Repeat exactly and only the lines from the line containing "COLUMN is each" through the line containing "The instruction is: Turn", both included.

Start of Provided data

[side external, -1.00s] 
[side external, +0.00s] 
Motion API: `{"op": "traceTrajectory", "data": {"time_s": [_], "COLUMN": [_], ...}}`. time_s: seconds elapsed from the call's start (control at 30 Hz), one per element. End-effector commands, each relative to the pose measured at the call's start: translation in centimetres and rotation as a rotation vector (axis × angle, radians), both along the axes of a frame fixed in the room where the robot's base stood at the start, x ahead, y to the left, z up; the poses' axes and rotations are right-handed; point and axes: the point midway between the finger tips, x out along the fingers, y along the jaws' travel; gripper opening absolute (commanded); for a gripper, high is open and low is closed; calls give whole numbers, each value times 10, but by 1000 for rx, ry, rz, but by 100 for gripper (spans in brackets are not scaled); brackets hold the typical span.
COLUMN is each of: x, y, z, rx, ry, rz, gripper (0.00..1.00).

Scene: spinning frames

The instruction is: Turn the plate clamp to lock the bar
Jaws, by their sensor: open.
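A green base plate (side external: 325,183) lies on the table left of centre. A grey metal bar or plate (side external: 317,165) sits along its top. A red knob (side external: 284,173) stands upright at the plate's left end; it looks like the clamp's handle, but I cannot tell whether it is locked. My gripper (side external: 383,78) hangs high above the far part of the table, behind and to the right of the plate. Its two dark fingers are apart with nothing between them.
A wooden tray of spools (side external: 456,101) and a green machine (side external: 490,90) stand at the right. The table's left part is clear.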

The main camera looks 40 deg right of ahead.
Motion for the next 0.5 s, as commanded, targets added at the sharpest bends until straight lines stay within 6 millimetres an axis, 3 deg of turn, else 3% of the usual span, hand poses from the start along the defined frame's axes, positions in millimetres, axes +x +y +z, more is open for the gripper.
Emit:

End of Provided data

=== Final result ===
COLUMN is each of: x, y, z, rx, ry, rz, gripper (0.00..1.00).

Scene: spinning frames

The instruction is: Turn the plate clamp to lock the bar

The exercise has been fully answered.